C’est en cela que ces communautés sont dites virtuelles. La technique autorise une réalité à ce qui n’existe qu’à l’état de possibilité dans la vie de tous les jours. La communauté créée n’a pas d’existence physique, elle est dite virtuelle car elle nous permet une construction cognitive du monde qui entretient des relations concrètes avec des espaces hors réseau. Ainsi une communauté virtuelle est plus qu’un espace caractérisé par un environnement de travail comme nous avons pu les voir aux différentes époques de l’utilisation des TIC dans la communication des connaissances. Cet espace est plus qu’une représentation d’un sujet d’étude spécifique ou d’un « monde » didactique intentionnel et reconstruit, il est un espace social virtuel, un espace où se développent de nouvelles activités sociales de production de connaissances.
Les blogs
Les blogs ne sont pas, à proprement parler, des outils de communication des connaissances. Ils sont des « carnets de bord », des diarismes proposés par un « animateur » qui poste (met en ligne) une ou plusieurs fois par jours des billets d’humeurs, des coups de tête et de cœur, des informations quotidiennes sur sa ville, ses thèmes d’intérêt...
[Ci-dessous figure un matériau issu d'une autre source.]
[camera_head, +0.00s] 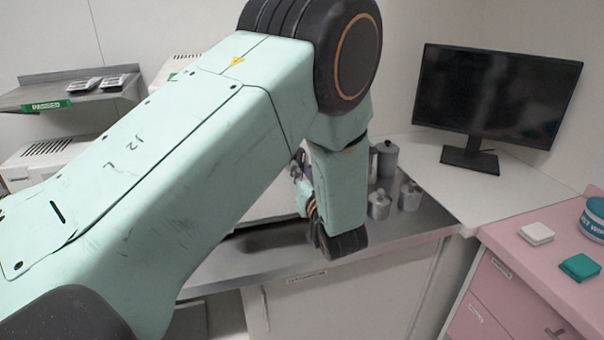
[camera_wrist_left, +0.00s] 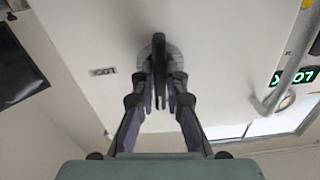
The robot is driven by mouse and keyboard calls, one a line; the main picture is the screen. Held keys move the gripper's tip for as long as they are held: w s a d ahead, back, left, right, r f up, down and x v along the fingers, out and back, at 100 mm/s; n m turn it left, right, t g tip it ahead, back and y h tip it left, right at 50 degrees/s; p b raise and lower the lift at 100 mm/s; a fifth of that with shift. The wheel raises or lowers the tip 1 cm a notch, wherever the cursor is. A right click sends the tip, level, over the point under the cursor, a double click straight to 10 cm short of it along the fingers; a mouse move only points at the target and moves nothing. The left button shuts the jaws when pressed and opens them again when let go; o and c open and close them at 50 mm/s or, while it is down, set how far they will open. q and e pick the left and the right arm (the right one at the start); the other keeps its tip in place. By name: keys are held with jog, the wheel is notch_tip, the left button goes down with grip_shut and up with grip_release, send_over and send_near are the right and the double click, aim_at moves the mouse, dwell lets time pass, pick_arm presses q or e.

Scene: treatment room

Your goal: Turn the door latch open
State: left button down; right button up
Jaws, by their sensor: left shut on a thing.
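The door latch (camera_wrist_left: 159,46) is a dark lever on a round grey base, set on a pale door panel (camera_wrist_left: 100,35) in the left wrist view. My left gripper (camera_wrist_left: 161,85) has its two dark fingers closed on either side of the lever. In the head view my mint-green left arm crosses the picture, and only a small part of the left gripper (camera_head: 298,168) shows beside the wrist. The arm hides the latch and most of the door there. My right gripper is not in view.
Metal canisters (camera_head: 386,158) stand on the steel counter (camera_head: 400,228) close to the right of my wrist. A monitor (camera_head: 497,95) stands at the back right. A pink cabinet (camera_head: 530,285) is at the right.

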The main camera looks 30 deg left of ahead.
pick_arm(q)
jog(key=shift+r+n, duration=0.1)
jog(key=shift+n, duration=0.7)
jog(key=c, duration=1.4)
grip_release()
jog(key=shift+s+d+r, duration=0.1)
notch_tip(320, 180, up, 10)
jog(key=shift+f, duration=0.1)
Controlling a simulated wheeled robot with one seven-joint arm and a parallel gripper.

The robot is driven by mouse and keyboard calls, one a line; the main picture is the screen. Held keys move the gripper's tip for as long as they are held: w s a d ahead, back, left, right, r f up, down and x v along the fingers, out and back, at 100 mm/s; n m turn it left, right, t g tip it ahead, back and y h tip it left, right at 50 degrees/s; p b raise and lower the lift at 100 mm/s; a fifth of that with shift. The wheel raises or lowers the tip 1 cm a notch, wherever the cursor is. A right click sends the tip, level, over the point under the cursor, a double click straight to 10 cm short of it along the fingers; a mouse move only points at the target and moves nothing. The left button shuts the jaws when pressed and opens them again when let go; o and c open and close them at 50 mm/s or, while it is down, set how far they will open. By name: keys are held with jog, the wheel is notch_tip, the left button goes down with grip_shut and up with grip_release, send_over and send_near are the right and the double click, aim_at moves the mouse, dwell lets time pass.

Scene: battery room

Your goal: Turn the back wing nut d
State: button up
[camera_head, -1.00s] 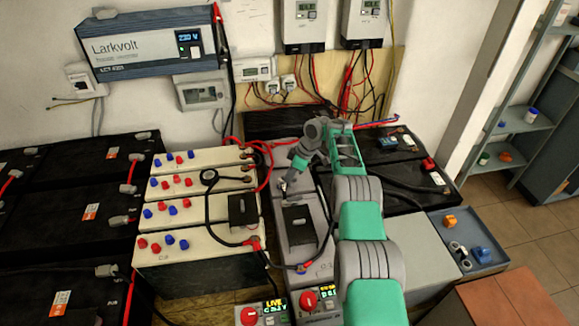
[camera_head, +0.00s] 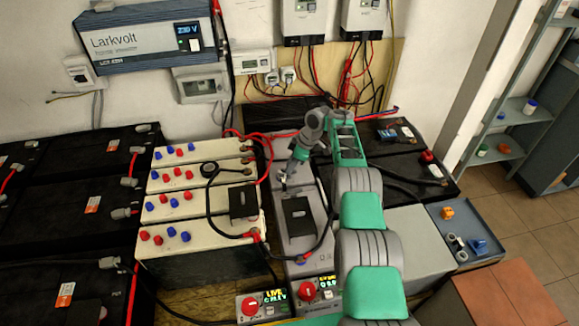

À l’origine, vers 199537, le blog (ou weblog ou carnet Web ou blogue ou weblogue) n’était pas un outil de publication mais plutôt un type de publication, une chronique de la vie quotidienne dans la ville de Montréal (Gemme, 1995). C’est cet aspect de banalisation du quotidien qui est intéressant pour les E3C car elle remet à nouveau en question le statut des technologies. C’est-à-dire, qu’à nouveau, nous devons nous questionner sur comment les TIC viennent s’inscrire dans un environnement particulier et parmi des pratiques préexistantes dans un contexte de la vie quotidienne. Dans cette perspective, les blogs sont à appréhender comme faisant partie intégrante de la vie quotidienne, ils viennent s’y intégrer en même temps qu’ils transforment les nouvelles formes de relations et de regroupements socioculturels.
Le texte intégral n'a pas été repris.